We arrive at Newcastle, more specifically the northern suburb of Stockton, just across the Hunter River. I really get the feeling we are nearing Sydney. Many of the houses are the familiar red brick homes so typical of suburban Sydney and the beach sand is gradually getting darker, now a shade of mustard yellow.


One of the first things I have noticed is the support the locals have for their NRL team. Everywhere you look there are flags, jerseys and caps bearing the Knights logo. It's often mentioned that the novacastrions are very parochial about their footy team and I could not argue the point from what I have seen.


Early morning I take Shaka for a stroll along the Northern break wall. A shipwreck, the Adolphe, which came unstuck in 1904 comprises part of the wall. The wall is home to a healthy population of feral cats. As we pass, they raise there backs and hiss aggressively, prepared to fight. A few years ago Shaka would have been up for a bit of chase but now he shows no interest in them at all. A lady arrives and distributes cat food at different points along the wall. The felines follow her enthusiastically...she's the modern day cat lady version of the pied piper.


The weekend rolls around and we visit the city. After missing the spearing opportunity at Seal Rocks I figured I better get organised, so went into SpearandFish Downunder to get a weight belt. The proprietor was very friendly and shared with me a heap of good spots to try. He really loves his spearfishing and even named his daughter "Oceania".


We drive along Newcastle Beach and the place is absolutely packed. We drive past three beaches and there's no sign of a free car park. Eventually we find a lookout and take in the views for a bit. I can see 9 coal ships stretched along the coastline waiting to enter the port. Later I learn that these queues can become as long as 50 ships !!!


Sunday arrives and I manage to rouse Tomoko just after dawn for a Stockton Beach 4x4 adventure. After paying the $10 for our 3 day permit we lower the tyres to 18psi and enter from the southern entrance. Stockton Beach is 32km long and home to the largest continuous mobile sand dunes in the Southern Hemisphere. The largest ones reach as high as 30 metres. I admit I was a touch nervous heading onto the sand. I've done a bit of driving on the beach at Lennox and South Ballina but it's not overly challenging once you reach the hard sand. I had read the sand here is quite soft & it took me a little while to get the right gear, eventually settling on low range 3rd and 4th gears to get us along. First stop was the wreck of the MV Sygna, a Norwegian bulk carrier that ran aground during a storm in 1974. It sits just off the beach and we stayed here for 1/2 hour or so watching dolphins hunt around the wreck.
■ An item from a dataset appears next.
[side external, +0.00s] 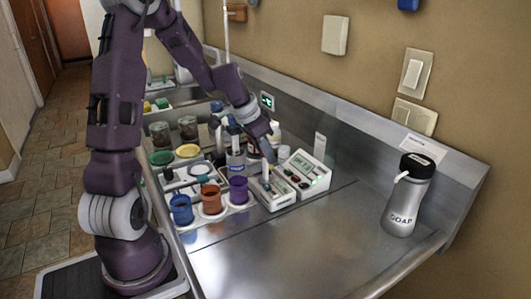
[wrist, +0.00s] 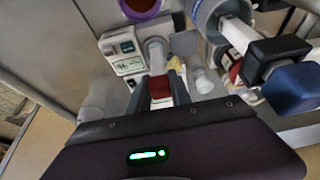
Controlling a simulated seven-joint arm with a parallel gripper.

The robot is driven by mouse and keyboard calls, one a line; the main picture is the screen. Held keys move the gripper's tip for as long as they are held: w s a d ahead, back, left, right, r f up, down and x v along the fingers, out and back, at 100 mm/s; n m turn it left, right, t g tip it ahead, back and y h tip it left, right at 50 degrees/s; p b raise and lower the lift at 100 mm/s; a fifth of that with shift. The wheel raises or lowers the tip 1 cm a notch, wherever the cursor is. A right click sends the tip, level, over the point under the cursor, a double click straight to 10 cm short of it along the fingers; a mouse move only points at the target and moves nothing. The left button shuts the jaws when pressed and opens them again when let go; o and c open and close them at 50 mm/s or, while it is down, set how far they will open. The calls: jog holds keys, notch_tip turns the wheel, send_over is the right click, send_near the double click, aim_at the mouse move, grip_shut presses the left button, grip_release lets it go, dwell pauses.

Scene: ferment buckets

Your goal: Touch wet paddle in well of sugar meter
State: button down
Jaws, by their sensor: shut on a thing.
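My gripper (side external: 270,155) is low over two small instruments on the steel counter. In the wrist view my gripper (wrist: 162,92) is shut on a paddle with a dark red grip (wrist: 160,87); a pale part reaches away beyond it. The first instrument is a low grey-white meter (side external: 272,196), below the gripper. The other is a white meter (side external: 310,168) with a lit green display, just right of it. Which is the sugar meter, I cannot tell. One meter shows in the wrist view (wrist: 122,52). The paddle's tip and any contact with a well are too small to tell.
Blue (side external: 181,209), orange (side external: 211,199) and purple (side external: 238,190) buckets stand left of the meters. Green (side external: 161,158) and yellow (side external: 188,151) round items lie behind them. Bottles crowd behind the gripper. A soap bottle (side external: 408,200) stands right; the counter between is clear.

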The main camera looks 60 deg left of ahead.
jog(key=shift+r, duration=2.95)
Next we ventured to Tin City, a series of 11 shacks nestled in the frontal dune. Originally there were just two shacks which held provisions for shipwrecked sailors. Squatters camped there during the great depression until WWII when it was replaced by an army camp. More recently in 1974 the "town" and surrounding dunes received fame as the film location for Mad Max. It appeared to be deserted but may very well be harbouring some post-apocalyptic warriors so we soon moved on.
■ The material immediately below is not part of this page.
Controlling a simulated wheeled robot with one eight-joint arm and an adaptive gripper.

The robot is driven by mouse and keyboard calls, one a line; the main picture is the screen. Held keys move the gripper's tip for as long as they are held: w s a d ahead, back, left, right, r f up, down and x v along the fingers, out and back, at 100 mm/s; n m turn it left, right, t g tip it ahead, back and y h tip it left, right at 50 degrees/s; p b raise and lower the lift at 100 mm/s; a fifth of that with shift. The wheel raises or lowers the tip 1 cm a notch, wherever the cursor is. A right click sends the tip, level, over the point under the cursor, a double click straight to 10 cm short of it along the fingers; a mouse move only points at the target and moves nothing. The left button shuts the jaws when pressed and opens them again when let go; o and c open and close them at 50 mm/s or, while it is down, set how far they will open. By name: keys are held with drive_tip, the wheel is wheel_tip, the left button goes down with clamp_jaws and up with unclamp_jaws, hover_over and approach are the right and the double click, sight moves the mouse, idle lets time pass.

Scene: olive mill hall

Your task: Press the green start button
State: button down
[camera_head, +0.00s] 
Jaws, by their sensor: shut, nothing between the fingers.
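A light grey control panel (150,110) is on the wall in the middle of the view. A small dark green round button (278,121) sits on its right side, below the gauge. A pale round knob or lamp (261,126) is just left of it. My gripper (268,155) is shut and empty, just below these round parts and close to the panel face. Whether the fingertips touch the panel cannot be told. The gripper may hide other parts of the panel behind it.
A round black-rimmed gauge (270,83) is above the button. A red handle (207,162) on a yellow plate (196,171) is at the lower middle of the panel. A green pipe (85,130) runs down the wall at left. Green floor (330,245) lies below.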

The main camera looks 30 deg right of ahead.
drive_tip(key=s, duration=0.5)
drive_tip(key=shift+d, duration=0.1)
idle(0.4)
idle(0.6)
We continued labouring through the soft sand a few more kilometres until I spotted the beach taper somewhat. The beaches here are quite steep and I hadn't yet been able to find any pipis for bait. Sure enough I dug my feet in the sand and unearthed three of the large molluscs. With this find, Tomoko and I enthusiastically did the twist until we had a good supply of bait. There looked to be a few promising gutters at this spot. With high tide only an hour or so away and no knowledge of the conditions ahead I decided to stay put here on the wider part of the beach & fish until the tide begins to ebb. The last thing I wished for was to be stuck on a narrow part of the beach with the tide pushing in - a recipe for disaster. So I fished the gutters without so much as a bite. I looked for alternative activities and there seemed to be a nice right hand beach break. I spotted a shark swimming through the waves that dampened my enthusiasm for a surf. In hindsight, I probably should have paddled out...I mean what are the odds of getting taken by a shark?
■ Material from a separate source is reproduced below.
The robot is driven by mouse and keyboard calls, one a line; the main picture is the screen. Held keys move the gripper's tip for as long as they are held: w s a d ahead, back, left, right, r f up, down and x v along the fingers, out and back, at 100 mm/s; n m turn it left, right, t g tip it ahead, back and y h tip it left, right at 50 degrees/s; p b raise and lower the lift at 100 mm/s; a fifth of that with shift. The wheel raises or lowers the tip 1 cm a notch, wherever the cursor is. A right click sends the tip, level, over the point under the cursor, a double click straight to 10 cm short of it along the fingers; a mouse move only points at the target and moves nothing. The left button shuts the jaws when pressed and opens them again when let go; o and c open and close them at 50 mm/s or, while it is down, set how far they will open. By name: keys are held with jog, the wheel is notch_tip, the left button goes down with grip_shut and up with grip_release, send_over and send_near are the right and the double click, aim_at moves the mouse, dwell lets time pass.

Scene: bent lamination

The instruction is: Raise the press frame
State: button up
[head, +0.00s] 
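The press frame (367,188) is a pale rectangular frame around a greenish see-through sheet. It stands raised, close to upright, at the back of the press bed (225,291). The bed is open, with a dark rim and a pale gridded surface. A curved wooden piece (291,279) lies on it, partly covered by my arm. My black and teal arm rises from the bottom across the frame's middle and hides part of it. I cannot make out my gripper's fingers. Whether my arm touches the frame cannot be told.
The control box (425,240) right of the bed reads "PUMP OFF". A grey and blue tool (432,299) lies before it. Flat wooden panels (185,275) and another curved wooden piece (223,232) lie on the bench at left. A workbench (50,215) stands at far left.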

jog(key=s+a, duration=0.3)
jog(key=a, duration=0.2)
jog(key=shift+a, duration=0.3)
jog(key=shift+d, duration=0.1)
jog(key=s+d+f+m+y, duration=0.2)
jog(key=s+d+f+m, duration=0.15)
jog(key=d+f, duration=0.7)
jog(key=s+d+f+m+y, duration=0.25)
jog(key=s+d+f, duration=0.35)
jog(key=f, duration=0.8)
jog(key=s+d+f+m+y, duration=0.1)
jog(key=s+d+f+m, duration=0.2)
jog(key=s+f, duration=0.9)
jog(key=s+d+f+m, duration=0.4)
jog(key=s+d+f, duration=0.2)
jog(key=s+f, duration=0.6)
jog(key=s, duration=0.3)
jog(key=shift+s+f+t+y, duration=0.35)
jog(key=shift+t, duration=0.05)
With no success fishing, Tomoko was salivating at the prospect of eating the remaining pipi's. Unfortunately, it's illegal to take them from the beach and much to her displeasure I returned them to the sea. We return home mid-afternoon and Tomoko, who can't rid herself of her seafood cravings drives herself into the city to the fisherman's co op. Unfortunately being Sunday, they are closed and she googles alternative fish shops. She finds one but can't find the address on the navman. She arrives empty handed and shares her anger and frustrations with the faulty navman. I have a look at what she googled and couldn't help but laugh. The fish shop she wanted to visit is located in 'New Castle' - a short drive from New York City.


The caravan park at Stockton has a unique feel to it. At times it feels very much like your typical beachside van park in a quiet coastal village. It doesn't take long until you become aware to the reality of our location though. The RAAF base at Williamtown is just a few kms away and the thundering jet fighters regularly soar over the beach. Being one of the worlds leading exporters of coal, several times a day we hear the familiar sound of the ships horn as the large coal ships enter and leave the port. Though even these are dwarfed one morning by a cruise liner, 'The Rhapsody of the Sea' which visited the port for the day.


Taking Shaka for a walk I sprain my foot rather innocuously and the latter part of our stay here is spent resting the injured limb. Our planned departure day was Thursday but driving is troublesome for me so I ask to extend our stay here until Sunday. Alas, the park is chokkas for the weekend and we have no choice but to head to our next destination on the Central Coast. Until then...adios amigos.